20 QUESTIONS WITH…
Ex-Hurricane Singer Kelly Hansen
We’re not going to lie, this interview is weak. Weaker than Sebastian Bach’s album sales. But hey, it’s the holidays, so things are slow around here. We’ve been holding on to this for a while, so we thought we’d dump this interview off now and get it over with.
In case you don’t know who Kelly Hansen is, and what a crime that would be, he’s the former singer of the band Hurricane. If you don’t remember Hurricane, then you don’t remember Kelly, so it’s best to cut your loses and leave now. If you do remember Hurricane, then this guy was the singer. He’s also the singer for Stuart Smith. Stuart hooked us up with Kelly, so if you don’t like the interview, blame him.
1. What are you currently up to?
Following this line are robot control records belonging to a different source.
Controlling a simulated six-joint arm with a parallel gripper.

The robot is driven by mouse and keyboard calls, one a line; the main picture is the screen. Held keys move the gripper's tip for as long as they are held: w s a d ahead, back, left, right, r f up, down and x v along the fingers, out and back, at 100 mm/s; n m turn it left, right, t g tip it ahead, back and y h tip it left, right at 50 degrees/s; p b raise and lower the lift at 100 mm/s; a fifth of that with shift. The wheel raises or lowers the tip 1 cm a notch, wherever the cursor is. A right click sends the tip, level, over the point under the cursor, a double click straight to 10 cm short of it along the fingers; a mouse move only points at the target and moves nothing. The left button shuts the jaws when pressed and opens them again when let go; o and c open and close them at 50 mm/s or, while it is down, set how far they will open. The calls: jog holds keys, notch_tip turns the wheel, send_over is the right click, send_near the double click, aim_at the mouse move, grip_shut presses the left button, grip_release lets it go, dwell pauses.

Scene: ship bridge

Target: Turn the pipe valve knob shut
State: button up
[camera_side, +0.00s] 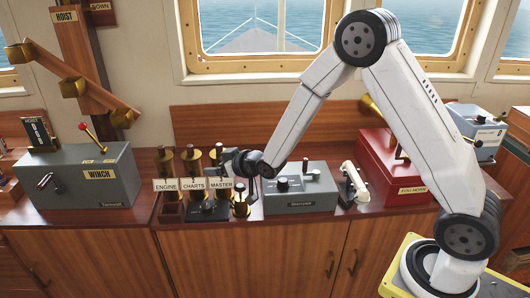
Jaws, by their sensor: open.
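A row of brass pipes with dark tops stands on the wooden counter, behind the small ENGINE (165,185), CHARTS (193,184) and MASTER (220,183) plates. In front of them a black base plate (200,216) carries a dark round knob (208,207). A short brass piece (240,208) with a dark top stands just right of it. No part is marked as the valve knob, so I cannot tell which it is. My gripper (228,160) is open, above and behind the MASTER plate, close to the pipes. Its fingertips are small, and contact cannot be made out.
A grey winch box (85,178) with a red-tipped lever stands at the left. A grey control box (302,200), a white handset (352,183) and a red horn box (395,170) stand to the right. Bare counter (140,212) shows left of the pipes.

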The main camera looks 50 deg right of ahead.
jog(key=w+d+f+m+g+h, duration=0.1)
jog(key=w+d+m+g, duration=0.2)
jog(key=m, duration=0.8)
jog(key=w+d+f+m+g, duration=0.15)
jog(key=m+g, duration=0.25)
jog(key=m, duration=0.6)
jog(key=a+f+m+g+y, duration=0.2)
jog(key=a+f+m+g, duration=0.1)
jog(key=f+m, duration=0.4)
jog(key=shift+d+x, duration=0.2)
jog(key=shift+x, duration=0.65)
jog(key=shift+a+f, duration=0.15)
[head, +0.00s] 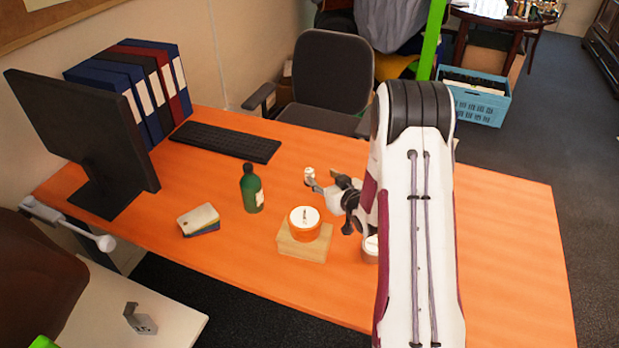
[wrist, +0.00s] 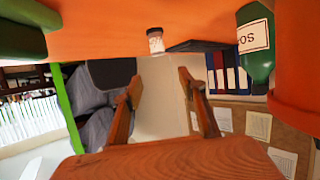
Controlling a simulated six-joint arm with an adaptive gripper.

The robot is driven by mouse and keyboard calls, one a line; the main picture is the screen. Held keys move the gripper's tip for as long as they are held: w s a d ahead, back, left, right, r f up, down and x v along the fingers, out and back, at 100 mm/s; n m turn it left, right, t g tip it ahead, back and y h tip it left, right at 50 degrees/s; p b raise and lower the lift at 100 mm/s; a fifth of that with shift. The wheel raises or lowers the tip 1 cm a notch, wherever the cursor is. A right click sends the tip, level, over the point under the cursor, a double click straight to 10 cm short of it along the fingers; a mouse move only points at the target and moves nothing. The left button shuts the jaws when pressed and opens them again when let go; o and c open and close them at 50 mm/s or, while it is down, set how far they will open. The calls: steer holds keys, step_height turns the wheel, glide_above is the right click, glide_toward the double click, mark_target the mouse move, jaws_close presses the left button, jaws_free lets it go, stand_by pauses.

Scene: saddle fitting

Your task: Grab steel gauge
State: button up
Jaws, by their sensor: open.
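The steel gauge (head: 137,318) looks like a small grey notched piece with dark figures on its face. It stands on the white side table at the lower left of the head view. I cannot make it out in the wrist view. My gripper (head: 332,208) is over the orange desk, partly hidden by my arm, well to the right of the gauge and apart from it. It is open and I see nothing held in it.
The orange desk (head: 490,240) holds a green bottle (head: 252,188), an orange tin (head: 304,220) on a wooden block (head: 290,246), stacked cards (head: 198,219), a keyboard (head: 225,141) and a monitor (head: 75,130). A gap separates it from the white side table (head: 85,318).

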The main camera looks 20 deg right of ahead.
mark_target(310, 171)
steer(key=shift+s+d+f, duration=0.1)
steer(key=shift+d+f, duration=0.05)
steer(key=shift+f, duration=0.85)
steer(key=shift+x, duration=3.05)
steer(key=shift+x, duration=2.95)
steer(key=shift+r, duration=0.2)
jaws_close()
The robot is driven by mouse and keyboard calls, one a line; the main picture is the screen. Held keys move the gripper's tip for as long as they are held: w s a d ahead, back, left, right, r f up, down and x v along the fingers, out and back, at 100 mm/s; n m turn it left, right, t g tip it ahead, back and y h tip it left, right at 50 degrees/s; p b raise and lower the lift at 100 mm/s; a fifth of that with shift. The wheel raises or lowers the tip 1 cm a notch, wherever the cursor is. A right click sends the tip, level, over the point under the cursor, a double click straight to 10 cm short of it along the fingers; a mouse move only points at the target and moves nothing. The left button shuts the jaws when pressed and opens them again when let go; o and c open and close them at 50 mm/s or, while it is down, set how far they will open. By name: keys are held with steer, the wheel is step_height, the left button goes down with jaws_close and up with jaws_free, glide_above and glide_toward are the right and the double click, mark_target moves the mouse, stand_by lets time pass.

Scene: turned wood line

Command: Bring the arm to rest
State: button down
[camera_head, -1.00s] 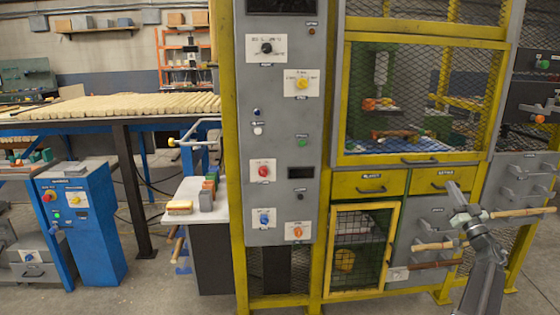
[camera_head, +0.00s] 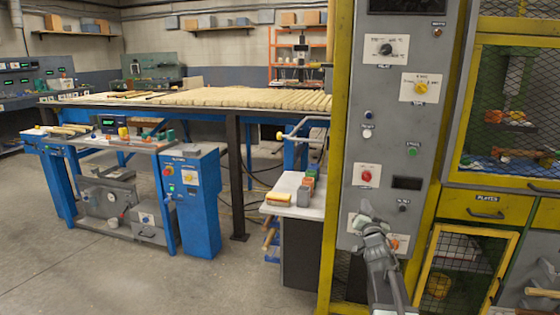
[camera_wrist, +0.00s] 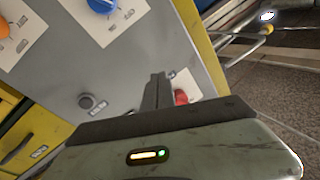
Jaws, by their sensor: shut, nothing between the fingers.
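My gripper (camera_head: 367,212) is in the lower right of the head view, in front of the lower part of a grey control panel (camera_head: 376,130) with knobs and buttons. Its fingers are together and hold nothing. In the wrist view the closed fingers (camera_wrist: 156,90) point toward the same grey panel. A red knob (camera_wrist: 181,97) shows just beside the fingertips, partly hidden. A blue knob (camera_wrist: 102,5) and an orange knob (camera_wrist: 3,29) are on white plates farther up that view. I cannot tell whether the fingertips touch the panel.
A yellow frame (camera_head: 432,150) borders the panel, with a mesh-door cabinet (camera_head: 462,268) at right. A small white table (camera_head: 283,210) with coloured blocks stands left of the panel. A blue control cabinet (camera_head: 197,215) is farther left. Concrete floor (camera_head: 110,285) is open at front left.

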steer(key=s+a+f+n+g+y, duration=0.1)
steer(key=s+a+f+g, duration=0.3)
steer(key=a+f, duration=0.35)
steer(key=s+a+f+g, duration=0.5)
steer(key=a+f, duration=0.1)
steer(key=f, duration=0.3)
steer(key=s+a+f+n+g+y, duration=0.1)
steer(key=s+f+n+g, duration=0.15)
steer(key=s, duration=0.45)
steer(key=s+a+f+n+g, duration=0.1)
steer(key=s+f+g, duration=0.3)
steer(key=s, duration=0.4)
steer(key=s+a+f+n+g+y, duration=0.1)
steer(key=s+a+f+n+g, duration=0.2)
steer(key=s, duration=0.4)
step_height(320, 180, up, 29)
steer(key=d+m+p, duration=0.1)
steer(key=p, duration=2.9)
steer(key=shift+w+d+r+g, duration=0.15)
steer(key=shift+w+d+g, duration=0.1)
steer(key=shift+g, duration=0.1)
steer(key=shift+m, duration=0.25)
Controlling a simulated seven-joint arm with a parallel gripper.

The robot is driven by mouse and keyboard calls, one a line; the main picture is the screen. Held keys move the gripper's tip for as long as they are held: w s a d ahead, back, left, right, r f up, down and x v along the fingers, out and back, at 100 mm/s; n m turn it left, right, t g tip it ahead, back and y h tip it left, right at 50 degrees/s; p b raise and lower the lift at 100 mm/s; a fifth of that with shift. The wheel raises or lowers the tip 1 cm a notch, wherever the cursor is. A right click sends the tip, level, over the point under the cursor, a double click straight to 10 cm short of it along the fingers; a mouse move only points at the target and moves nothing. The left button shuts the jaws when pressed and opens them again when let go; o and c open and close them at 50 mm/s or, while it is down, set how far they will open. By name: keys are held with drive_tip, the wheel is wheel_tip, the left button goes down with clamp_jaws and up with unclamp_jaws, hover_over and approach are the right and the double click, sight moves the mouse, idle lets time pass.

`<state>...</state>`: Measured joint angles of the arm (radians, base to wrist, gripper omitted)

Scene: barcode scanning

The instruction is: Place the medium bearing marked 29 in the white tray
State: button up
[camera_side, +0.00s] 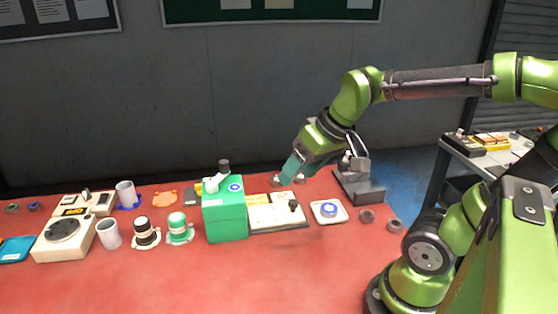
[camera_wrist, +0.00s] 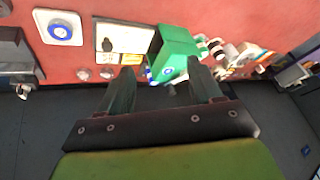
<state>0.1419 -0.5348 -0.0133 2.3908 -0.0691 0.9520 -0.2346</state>
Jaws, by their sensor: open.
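The white tray (camera_side: 316,208) lies on the red table right of the green box, with a blue ring-shaped spot in its middle. It also shows at upper left in the wrist view (camera_wrist: 76,39). Two small grey round pieces, likely bearings, sit behind the white board, the left one (camera_side: 276,180) and the right one (camera_side: 300,179). They also show in the wrist view (camera_wrist: 83,74). Two darker rings (camera_side: 367,216) lie right of the tray. No number 29 is readable. My gripper (camera_side: 290,170) is open and empty, above the table's back edge near the grey pieces.
A green box (camera_side: 224,217) with a handled tool on top stands left of the white board (camera_side: 275,215). A grey stand (camera_side: 358,185) is behind the tray. Scale, cups and flanged parts fill the left. The table's front is clear.

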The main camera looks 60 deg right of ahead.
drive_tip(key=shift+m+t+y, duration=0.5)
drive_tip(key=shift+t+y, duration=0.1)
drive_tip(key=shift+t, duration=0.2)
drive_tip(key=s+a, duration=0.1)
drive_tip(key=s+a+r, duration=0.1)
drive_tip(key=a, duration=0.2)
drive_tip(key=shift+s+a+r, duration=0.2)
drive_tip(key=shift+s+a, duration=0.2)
This is the only time to plug your shit!
I’m writing for my first solo record, doing lots of sessions, maybe some more shows with Heaven & Earth, etc.
2. Why should anybody care who you are?
Honestly, they really shouldn’t, But there are many worse singers out there.
3. What are the other members of Hurricane up to?
I don’t know about the others guys, but Jay and I play tennis all the time. But he’s so much better than me that I’m thinkin’ about having him killed. You know I have the power.
4. What rock band should call it a day and give it up?
Rock Band? There are hardly any good rock bands left
5. Rate the following vocalists on a scale of 1 to 10. 1 being someone who shouldn’t even open their mouth, and 10 being someone like Mariah Carey or something.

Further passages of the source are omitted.